Qual é sua visão sobre o principal tema da Rio+20, a economia verde?

Economia verde não é uma alternativa para o desenvolvimento sustentável, mas o meio de implementação. Há quem ache que quando falamos em economia verde estamos defendendo uma agenda estabelecida por países ricos que podem se dar ao luxo de considerar mais especialmente o meio ambiente porque já alcançaram alto padrão de vida. Temem que o foco numa economia verde estimulará apenas o pilar ambiental do desenvolvimento sustentável, em detrimento dos outros pilares, social e econômico. Mas economia verde não diz respeito apenas ao “verde”. Trata-se de economia, crescimento, erradicação da pobreza e justiça social também. Por isso os países europeus preferem não utilizar mais a expressão economia verde, trabalhamos hoje os preceitos da eficiência de recursos (resource efficiency).

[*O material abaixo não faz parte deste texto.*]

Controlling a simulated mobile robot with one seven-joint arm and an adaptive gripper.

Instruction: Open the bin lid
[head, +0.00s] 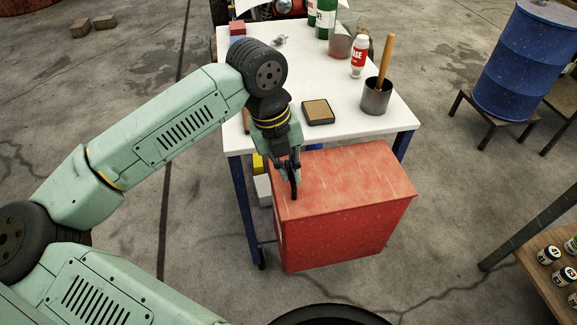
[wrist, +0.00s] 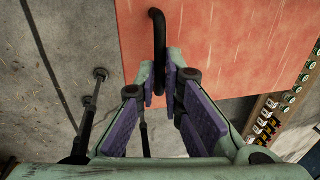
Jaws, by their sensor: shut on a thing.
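The bin is a red, scuffed box (head: 335,235) standing against the front of the white table. Its red lid (head: 350,175) lies flat across the top and looks closed; it also fills the upper middle of the wrist view (wrist: 225,50). A black bar handle (wrist: 158,35) sits at the lid's left side. My gripper (head: 292,172) points down at that left side. In the wrist view its purple-padded fingers (wrist: 162,88) are shut on the near end of the handle. The exact contact is partly hidden by the fingertips.
The white table (head: 300,65) behind the bin holds a grey cup with a wooden-handled tool (head: 376,95), a white-and-red bottle (head: 358,58) and a dark square pad (head: 318,112). A wooden shelf with cans (head: 545,262) stands right. Floor in front is mostly clear.

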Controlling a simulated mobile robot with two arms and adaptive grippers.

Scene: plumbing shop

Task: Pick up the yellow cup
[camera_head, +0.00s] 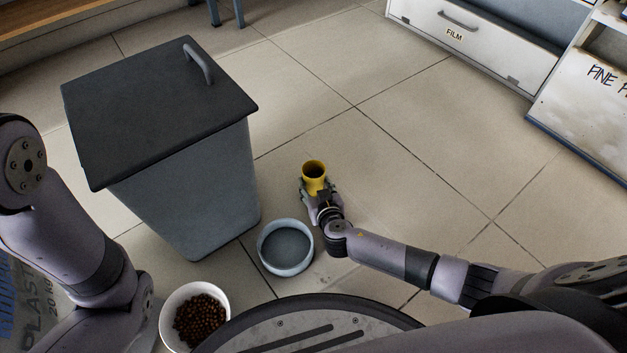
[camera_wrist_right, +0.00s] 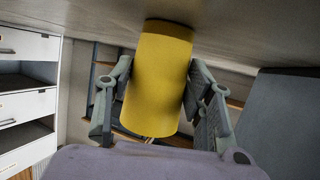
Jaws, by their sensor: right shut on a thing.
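The yellow cup (camera_head: 314,171) is upright, with its dark open mouth facing up, near the middle of the head view. My right gripper (camera_head: 313,187) is shut on it, with its fingers around the cup's sides. In the right wrist view the yellow cup (camera_wrist_right: 158,80) fills the middle, between the two fingers of my right gripper (camera_wrist_right: 157,92). I cannot tell how far the cup is from the floor. My left arm shows at the left of the head view, but its gripper is out of the picture.
A grey bin (camera_head: 190,185) with a dark lid (camera_head: 150,105) stands left of the cup. A blue-grey bowl (camera_head: 286,272) lies below the cup, and a white bowl (camera_head: 168,325) of brown pellets is at lower left. White drawers (camera_head: 490,45) stand at upper right. Floor right of the cup is clear.

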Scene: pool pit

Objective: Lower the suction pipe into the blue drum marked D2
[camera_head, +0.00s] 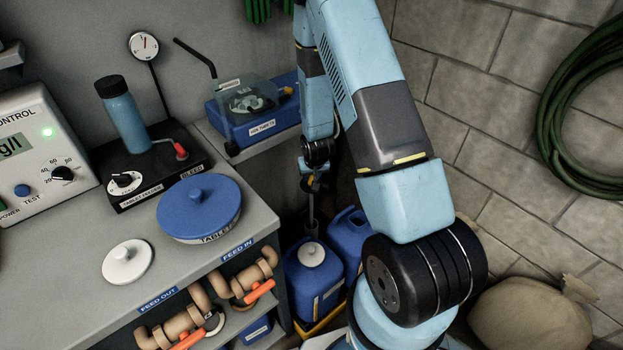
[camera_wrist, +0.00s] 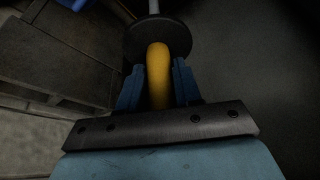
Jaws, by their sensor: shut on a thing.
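My gripper (camera_head: 314,172) hangs down behind the workbench in the head view. In the wrist view its two blue fingers (camera_wrist: 157,88) are shut on the yellow curved handle (camera_wrist: 158,70) of the suction pipe. A black disc (camera_wrist: 135,42) and a grey shaft (camera_wrist: 154,7) lie beyond the handle. In the head view the pipe (camera_head: 312,212) points down above a blue drum (camera_head: 312,283) with a white round top piece (camera_head: 311,254). I cannot tell whether the pipe's lower end touches it or is inside. A second blue drum (camera_head: 350,237) stands beside it. No D2 mark is readable.
The workbench (camera_head: 75,262) with a blue round lid (camera_head: 199,204) and a white lid (camera_head: 127,262) is at left. A blue box (camera_head: 258,122) stands at its back. A sack (camera_head: 530,318) and a green hose (camera_head: 585,115) are at right. The drums stand in a yellow-edged tray (camera_head: 322,322).

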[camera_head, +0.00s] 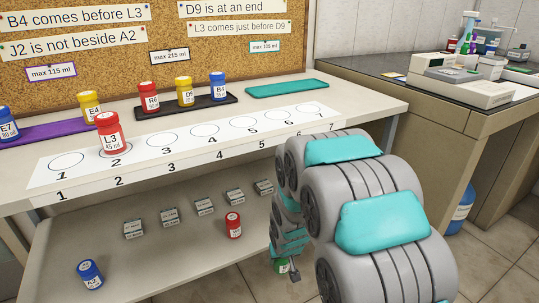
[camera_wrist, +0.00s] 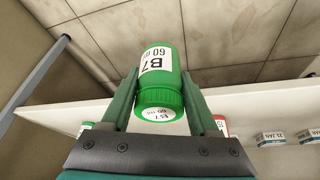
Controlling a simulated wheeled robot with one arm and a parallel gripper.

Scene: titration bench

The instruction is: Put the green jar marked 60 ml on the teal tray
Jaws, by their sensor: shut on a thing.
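The green jar marked B7, 60 ml (camera_wrist: 160,75) is between the fingers of my gripper (camera_wrist: 163,95) in the wrist view, its lid toward the camera. The gripper is shut on it. In the head view a small part of a green jar (camera_head: 281,266) shows beside my gripper (camera_head: 288,272), low by the lower shelf's right end; my arm hides most of the gripper. The teal tray (camera_head: 286,88) lies on the bench top at the back right, with nothing on it. It is well above and behind my gripper.
A numbered strip (camera_head: 190,148) runs along the bench front; a red L3 jar (camera_head: 110,134) stands at circle 2. A dark tray (camera_head: 202,106) holds three jars left of the teal tray. The lower shelf (camera_head: 150,262) holds a red jar (camera_head: 233,225), a blue jar (camera_head: 90,274) and several small boxes.

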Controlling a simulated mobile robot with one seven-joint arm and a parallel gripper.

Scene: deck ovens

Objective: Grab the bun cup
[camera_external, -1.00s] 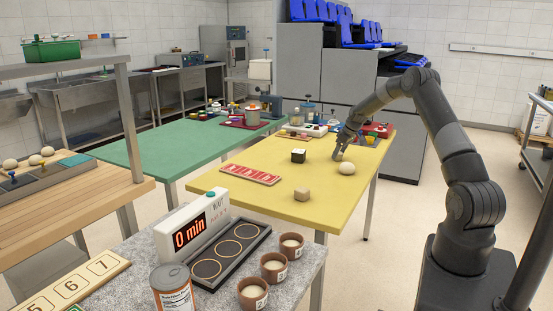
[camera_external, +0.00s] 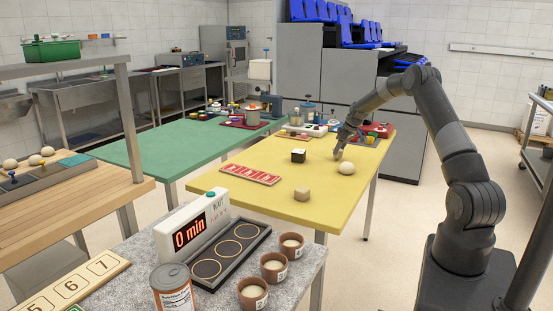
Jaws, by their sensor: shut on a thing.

Por que adotaram este caminho?

Estudos indicam que o mundo terá três bilhões a mais de consumidores de classe média em 2030. É uma ótima notícia. Mas precisaremos triplicar os recursos disponíveis para atendê-los – 140 bilhões de toneladas anualmente – por volta de 2050. A demanda por comida crescerá 70%. E, já hoje, 60% dos ecossistemas que nos suprem esses recursos naturais estão degradados. Sem ganho de eficiência, em 2030, precisaremos de 40% a mais de água para as nossas necessidades. A população da China hoje é cem vezes maior do que a do Reino Unido durante a Revolução Industrial, e a China alcançará níveis de crescimento em 10 anos que o Reino Unido tardou 100 anos para atingir. Portanto, estamos admitindo um choque de uso de recursos que será mil vezes maior – e isso considerando apenas a classe média da China.

Em que se baseia a lógica da eficiência de uso de recursos naturais?

Baseia-se principalmente no incentivo ao aumento da produtividade dos recursos naturais no processo industrial para fins de abertura e manutenção de mercados. Ou seja, empresas e governos teriam que se ajustar a normas de uso sustentável de recursos como água e energia, entre outros. Na universidade, há 30 anos, aprendi que água era uma commodity livre – hoje, não é mais. Nem pode ser. Nessa nova economia, também teremos que controlar as etapas do ciclo de produção industrial. Os consumidores serão estimulados a orientar a decisão de compra de modo a privilegiar produtos fabricados dentro das normas de eficiência de recursos. As empresas terão que mudar.

Teremos que adotar novas atitudes de consumo?

Sim, privilegiando a inovação das empresas e a forma como deverão pensar o design de cada produto e seu modo de produzi-los. É simples: as empresas têm que produzir com menos uso de água, menos energia etc. Os cidadãos devem ter em mente que, neste sentido, a Rio+20 é um desafio comum a todos e uma responsabilidade global.

Observando que os limites dos recursos naturais do planeta ainda não são considerados nos limites orçamentários das empresas, esta economia de transição seria viável para o setor privado?

Estimamos que, em 2050, as oportunidades de negócios globais que dependem da biodiversidade e dos ecossistemas que as sustentam poderão alcançar valores na ordem de 800 milhões de dólares a 2,3 bilhões de dólares por ano. Essa economia de transição poderá abrir novos mercados e gerar benefícios através do lançamento de tecnologias de produção inovadoras ou novos modelos de negócios.

Mas parte do sucesso dessa nova economia também dependerá do cidadão comum, do seu poder na hora da compra. Não é sonho depositar essa responsabilidade na classe média de países emergentes, que possui ainda tantas outras necessidades básicas a serem resolvidas?

Nós precisamos de uma economia de mercado. A transição é inevitável. Três bilhões de pessoas viverão em estado de pobreza em 2030, se seguirmos como estamos hoje. É sonho? Sim, é. Mas é uma necessidade que se torna realidade e temos que encarar os fatos. Não existe varinha de condão para melhorar a situação, existem medidas de mercado.

Como os países europeus estão se preparando para essa transição?

Estamos criando incentivos através de arranjos políticos claros e transparentes, e também articulando parcerias com o setor privado. Vamos criar políticas públicas fortes neste sentido, com legislação.

Os países do G-77, incluindo o Brasil, discordam da posição européia para a Rio+20. Querem acordos com metas menos ambientais e mais socialmente inclusivas, direcionadas para a erradicação da pobreza. O que diria a respeito?

Não corram na mesma direção que nós, europeus, seguimos no passado. Vocês podem repetir nossa história e acabar em um mundo falido de recursos naturais. Mas, a escolha é de vocês. Se olharmos globalmente, veremos que estamos todos no mesmo barco. É preciso inovar.